> [Goal of the exercise]
The listing below should be copied in full, word for word.

[Lines of data]
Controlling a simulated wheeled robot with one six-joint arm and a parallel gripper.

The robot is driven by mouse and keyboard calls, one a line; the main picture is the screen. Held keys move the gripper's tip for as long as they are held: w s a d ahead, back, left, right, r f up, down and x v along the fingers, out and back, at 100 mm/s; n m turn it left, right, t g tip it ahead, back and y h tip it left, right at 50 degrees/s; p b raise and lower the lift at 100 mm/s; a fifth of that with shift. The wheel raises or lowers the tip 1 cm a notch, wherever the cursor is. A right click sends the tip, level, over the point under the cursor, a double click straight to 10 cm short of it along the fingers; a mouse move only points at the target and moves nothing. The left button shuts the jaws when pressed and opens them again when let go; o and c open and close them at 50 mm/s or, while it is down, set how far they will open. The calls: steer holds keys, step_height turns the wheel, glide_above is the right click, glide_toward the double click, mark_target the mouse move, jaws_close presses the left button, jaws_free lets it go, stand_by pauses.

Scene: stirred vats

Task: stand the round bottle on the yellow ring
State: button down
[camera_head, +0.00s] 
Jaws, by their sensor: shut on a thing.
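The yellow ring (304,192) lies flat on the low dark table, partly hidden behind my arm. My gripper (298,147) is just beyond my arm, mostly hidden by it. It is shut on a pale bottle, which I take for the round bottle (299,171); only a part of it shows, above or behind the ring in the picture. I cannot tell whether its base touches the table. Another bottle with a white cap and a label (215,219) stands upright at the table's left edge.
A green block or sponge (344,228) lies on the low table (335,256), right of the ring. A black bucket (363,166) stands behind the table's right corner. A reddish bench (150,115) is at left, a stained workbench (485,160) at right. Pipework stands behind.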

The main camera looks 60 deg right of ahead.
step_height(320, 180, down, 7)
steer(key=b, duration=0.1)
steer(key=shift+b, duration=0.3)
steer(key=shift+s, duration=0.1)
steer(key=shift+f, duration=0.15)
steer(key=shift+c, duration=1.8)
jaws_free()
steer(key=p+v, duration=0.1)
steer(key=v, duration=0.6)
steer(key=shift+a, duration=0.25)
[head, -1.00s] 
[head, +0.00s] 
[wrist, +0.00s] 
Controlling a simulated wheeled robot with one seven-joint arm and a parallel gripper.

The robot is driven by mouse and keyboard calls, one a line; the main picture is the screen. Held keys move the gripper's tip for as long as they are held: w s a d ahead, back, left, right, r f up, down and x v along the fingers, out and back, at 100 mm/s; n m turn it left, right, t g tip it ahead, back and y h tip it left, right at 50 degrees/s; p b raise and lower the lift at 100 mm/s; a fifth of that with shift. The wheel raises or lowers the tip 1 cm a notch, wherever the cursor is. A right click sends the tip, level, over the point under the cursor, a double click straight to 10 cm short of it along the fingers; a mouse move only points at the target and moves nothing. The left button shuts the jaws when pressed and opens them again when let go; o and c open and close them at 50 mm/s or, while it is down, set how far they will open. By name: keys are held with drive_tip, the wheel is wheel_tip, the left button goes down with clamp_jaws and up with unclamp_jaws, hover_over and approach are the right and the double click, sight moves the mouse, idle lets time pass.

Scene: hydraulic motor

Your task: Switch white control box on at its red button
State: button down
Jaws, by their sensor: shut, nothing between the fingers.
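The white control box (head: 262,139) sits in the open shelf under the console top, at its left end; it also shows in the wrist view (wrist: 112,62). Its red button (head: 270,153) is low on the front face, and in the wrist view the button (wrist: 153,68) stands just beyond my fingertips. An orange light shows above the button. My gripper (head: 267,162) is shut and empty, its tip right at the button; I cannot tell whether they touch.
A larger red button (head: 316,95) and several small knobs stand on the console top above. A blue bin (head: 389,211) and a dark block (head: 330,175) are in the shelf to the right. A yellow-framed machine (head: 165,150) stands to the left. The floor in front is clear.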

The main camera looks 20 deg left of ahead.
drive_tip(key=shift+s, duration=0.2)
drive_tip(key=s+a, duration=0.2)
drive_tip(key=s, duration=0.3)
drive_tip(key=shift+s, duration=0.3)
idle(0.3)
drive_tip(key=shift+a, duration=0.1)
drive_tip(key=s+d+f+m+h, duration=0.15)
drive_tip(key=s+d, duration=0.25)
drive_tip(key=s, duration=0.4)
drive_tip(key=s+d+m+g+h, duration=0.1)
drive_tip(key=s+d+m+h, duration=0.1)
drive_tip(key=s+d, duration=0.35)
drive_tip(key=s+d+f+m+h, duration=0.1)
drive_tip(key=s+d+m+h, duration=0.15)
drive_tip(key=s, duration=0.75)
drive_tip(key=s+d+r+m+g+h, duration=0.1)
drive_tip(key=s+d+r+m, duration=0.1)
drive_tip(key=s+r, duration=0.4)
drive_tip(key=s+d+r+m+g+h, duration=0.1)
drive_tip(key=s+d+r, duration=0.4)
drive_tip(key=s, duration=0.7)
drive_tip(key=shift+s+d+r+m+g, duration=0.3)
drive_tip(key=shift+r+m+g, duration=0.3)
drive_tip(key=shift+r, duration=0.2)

> [Solution to the problem]
Controlling a simulated wheeled robot with one six-joint arm and a parallel gripper.

The robot is driven by mouse and keyboard calls, one a line; the main picture is the screen. Held keys move the gripper's tip for as long as they are held: w s a d ahead, back, left, right, r f up, down and x v along the fingers, out and back, at 100 mm/s; n m turn it left, right, t g tip it ahead, back and y h tip it left, right at 50 degrees/s; p b raise and lower the lift at 100 mm/s; a fifth of that with shift. The wheel raises or lowers the tip 1 cm a notch, wherever the cursor is. A right click sends the tip, level, over the point under the cursor, a double click straight to 10 cm short of it along the fingers; a mouse move only points at the target and moves nothing. The left button shuts the jaws when pressed and opens them again when let go; o and c open and close them at 50 mm/s or, while it is down, set how far they will open. The calls: steer holds keys, step_height turns the wheel, glide_above is the right click, glide_toward the double click, mark_target the mouse move, jaws_close presses the left button, jaws_free lets it go, stand_by pauses.

Scene: stirred vats

Task: stand the round bottle on the yellow ring
State: button down
[camera_head, +0.00s] 
Jaws, by their sensor: shut on a thing.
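The yellow ring (304,192) lies flat on the low dark table, partly hidden behind my arm. My gripper (298,147) is just beyond my arm, mostly hidden by it. It is shut on a pale bottle, which I take for the round bottle (299,171); only a part of it shows, above or behind the ring in the picture. I cannot tell whether its base touches the table. Another bottle with a white cap and a label (215,219) stands upright at the table's left edge.
A green block or sponge (344,228) lies on the low table (335,256), right of the ring. A black bucket (363,166) stands behind the table's right corner. A reddish bench (150,115) is at left, a stained workbench (485,160) at right. Pipework stands behind.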

The main camera looks 60 deg right of ahead.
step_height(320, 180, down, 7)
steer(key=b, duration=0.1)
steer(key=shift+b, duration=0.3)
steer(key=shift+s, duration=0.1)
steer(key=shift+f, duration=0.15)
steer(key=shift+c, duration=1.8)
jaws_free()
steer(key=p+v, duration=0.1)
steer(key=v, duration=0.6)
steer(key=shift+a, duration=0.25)
[head, -1.00s] 
[head, +0.00s] 
[wrist, +0.00s] 
Controlling a simulated wheeled robot with one seven-joint arm and a parallel gripper.

The robot is driven by mouse and keyboard calls, one a line; the main picture is the screen. Held keys move the gripper's tip for as long as they are held: w s a d ahead, back, left, right, r f up, down and x v along the fingers, out and back, at 100 mm/s; n m turn it left, right, t g tip it ahead, back and y h tip it left, right at 50 degrees/s; p b raise and lower the lift at 100 mm/s; a fifth of that with shift. The wheel raises or lowers the tip 1 cm a notch, wherever the cursor is. A right click sends the tip, level, over the point under the cursor, a double click straight to 10 cm short of it along the fingers; a mouse move only points at the target and moves nothing. The left button shuts the jaws when pressed and opens them again when let go; o and c open and close them at 50 mm/s or, while it is down, set how far they will open. By name: keys are held with drive_tip, the wheel is wheel_tip, the left button goes down with clamp_jaws and up with unclamp_jaws, hover_over and approach are the right and the double click, sight moves the mouse, idle lets time pass.

Scene: hydraulic motor

Your task: Switch white control box on at its red button
State: button down
Jaws, by their sensor: shut, nothing between the fingers.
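The white control box (head: 262,139) sits in the open shelf under the console top, at its left end; it also shows in the wrist view (wrist: 112,62). Its red button (head: 270,153) is low on the front face, and in the wrist view the button (wrist: 153,68) stands just beyond my fingertips. An orange light shows above the button. My gripper (head: 267,162) is shut and empty, its tip right at the button; I cannot tell whether they touch.
A larger red button (head: 316,95) and several small knobs stand on the console top above. A blue bin (head: 389,211) and a dark block (head: 330,175) are in the shelf to the right. A yellow-framed machine (head: 165,150) stands to the left. The floor in front is clear.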

The main camera looks 20 deg left of ahead.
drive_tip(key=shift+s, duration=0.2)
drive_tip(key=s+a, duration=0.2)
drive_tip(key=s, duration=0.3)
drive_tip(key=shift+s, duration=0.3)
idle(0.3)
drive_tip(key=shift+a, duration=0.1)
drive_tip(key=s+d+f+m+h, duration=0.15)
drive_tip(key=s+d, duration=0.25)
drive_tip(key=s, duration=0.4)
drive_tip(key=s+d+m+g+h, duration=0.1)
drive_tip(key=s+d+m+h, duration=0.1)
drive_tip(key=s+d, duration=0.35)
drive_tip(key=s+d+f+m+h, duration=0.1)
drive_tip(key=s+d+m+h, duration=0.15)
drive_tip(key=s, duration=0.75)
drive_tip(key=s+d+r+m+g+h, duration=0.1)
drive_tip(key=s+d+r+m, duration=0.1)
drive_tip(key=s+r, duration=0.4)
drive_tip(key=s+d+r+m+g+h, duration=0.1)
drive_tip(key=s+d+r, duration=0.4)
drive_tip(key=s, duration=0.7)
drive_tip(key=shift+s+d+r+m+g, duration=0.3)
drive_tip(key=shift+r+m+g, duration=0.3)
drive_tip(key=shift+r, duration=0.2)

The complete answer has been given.